Who actually committed the murders?
Scott Garfield—NetflixHarry Melling as Edgar Allen Poe in The Pale Blue Eye
The murders are pinned on the Marquis siblings and things return to normal at West Point. But there’s still a final twist to come.
After learning early in the movie that Landor is a widower whose only daughter ran off (or so he claims), the truth of Landor’s past is revealed in a fateful encounter between the detective and Poe.
Deducing that the handwriting on the note found in Fry’s hand and a note Landor later left for him are one and the same, Poe confronts Landor over his involvement in the murders. Landor confesses that his daughter, Mattie (Hadley Robinson), didn’t actually run away, but was raped by three assailants on her way home from the academy ball two years earlier and later jumped off a cliff to her death.

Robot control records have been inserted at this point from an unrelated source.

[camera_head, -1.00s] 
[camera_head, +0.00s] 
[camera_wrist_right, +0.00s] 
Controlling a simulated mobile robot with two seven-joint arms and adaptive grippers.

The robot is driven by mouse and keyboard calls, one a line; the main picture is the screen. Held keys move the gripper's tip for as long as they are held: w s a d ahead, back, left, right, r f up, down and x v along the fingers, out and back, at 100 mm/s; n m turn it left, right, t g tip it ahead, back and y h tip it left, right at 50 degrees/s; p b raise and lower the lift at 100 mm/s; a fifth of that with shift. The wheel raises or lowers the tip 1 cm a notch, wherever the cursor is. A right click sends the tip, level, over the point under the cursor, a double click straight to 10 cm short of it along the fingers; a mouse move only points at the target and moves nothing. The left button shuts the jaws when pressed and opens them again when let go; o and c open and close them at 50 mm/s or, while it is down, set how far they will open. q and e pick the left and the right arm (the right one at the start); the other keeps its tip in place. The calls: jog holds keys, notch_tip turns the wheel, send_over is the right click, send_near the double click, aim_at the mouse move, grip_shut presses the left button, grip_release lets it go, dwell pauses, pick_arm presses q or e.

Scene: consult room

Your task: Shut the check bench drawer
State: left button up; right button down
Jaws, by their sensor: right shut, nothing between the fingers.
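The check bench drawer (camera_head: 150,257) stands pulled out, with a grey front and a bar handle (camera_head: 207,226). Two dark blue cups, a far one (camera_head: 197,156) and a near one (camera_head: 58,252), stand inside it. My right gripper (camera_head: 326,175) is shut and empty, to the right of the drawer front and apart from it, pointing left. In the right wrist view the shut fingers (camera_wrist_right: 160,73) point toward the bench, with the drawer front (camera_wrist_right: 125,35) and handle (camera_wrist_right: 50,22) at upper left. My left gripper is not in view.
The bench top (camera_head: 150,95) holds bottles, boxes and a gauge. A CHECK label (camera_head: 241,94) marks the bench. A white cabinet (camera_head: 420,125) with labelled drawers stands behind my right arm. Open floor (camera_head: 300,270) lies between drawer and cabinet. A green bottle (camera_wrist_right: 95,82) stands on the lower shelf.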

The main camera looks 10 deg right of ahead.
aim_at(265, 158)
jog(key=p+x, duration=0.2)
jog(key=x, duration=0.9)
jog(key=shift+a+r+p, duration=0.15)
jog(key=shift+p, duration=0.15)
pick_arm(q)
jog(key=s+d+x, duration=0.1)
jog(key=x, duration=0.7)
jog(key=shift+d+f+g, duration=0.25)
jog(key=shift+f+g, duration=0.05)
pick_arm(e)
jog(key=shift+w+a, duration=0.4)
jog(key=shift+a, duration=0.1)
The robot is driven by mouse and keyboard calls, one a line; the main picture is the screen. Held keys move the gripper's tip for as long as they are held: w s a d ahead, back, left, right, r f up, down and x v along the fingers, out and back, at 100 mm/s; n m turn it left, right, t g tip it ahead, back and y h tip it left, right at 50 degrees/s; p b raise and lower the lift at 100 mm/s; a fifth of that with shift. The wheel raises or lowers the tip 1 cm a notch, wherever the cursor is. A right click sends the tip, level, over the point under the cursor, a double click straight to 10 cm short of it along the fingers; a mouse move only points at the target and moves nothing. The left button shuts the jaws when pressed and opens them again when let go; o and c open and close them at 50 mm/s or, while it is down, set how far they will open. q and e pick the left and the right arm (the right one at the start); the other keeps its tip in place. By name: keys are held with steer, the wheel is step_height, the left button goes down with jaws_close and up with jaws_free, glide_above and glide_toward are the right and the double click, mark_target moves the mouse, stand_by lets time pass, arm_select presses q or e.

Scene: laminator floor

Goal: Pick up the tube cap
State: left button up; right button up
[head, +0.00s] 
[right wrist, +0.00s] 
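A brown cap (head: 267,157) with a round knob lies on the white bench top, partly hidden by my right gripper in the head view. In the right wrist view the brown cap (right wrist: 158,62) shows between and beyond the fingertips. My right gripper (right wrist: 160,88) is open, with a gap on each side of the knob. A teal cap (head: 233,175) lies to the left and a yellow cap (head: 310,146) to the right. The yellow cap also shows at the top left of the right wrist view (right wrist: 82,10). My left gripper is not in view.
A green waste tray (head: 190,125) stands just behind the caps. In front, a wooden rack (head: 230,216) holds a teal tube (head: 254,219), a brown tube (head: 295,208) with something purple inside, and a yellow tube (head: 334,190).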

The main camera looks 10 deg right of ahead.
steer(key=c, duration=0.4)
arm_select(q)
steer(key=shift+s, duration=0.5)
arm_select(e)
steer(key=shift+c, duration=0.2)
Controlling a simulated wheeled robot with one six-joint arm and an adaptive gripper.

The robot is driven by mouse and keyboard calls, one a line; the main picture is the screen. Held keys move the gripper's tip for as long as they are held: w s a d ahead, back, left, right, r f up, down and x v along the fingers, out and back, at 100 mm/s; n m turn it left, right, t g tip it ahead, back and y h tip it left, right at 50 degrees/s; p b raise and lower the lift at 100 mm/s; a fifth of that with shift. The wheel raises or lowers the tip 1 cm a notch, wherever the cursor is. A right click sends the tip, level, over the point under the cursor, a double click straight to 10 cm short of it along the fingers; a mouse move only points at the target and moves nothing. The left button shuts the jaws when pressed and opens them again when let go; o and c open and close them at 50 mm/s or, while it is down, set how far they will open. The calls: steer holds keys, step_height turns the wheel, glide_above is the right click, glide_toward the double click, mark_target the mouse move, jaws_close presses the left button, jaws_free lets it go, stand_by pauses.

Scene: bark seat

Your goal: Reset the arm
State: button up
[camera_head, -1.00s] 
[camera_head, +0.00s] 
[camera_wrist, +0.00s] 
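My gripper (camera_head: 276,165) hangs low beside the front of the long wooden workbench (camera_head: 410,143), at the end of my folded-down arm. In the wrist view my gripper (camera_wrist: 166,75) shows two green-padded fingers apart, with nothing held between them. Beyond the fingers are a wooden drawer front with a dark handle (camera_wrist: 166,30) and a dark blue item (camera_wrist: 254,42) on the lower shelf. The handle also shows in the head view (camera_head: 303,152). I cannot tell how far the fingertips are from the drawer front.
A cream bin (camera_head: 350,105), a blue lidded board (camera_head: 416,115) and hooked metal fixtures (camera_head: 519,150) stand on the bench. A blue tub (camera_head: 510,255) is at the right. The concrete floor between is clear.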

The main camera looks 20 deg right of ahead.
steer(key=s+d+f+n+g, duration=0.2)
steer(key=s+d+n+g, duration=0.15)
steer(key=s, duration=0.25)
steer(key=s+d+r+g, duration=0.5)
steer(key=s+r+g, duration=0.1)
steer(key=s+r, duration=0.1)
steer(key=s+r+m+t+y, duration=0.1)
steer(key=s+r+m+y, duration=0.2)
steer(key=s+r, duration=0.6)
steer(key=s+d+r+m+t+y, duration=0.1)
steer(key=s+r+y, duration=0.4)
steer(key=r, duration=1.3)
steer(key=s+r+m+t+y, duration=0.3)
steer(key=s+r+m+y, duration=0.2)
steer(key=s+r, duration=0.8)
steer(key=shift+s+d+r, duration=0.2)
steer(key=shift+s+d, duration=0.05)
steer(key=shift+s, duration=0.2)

Mattie came away from the assault holding Fry’s dog tag, leading Landor to seek revenge on Fry following her suicide. It was only after Landor murdered Fry that the Marquis family decided to make use of the dead body by stealing his heart.
After learning of Ballinger’s involvement from Fry’s diary, Landor killed and mutilated him in the same way to make the murders appear ritualistic. Assuming he was next, Stoddard, the third assailant, ran off to avoid the same fate.
Landor also reveals that he always intended for Poe to discover it was him: “You were the one who I was to deliver myself to all along,” he says. “I knew that from the moment I first met you, and here we are.”
In the end, Poe has the opportunity to turn Landor in and send him to the gallows, but instead decides the detective has suffered enough and burns the evidence.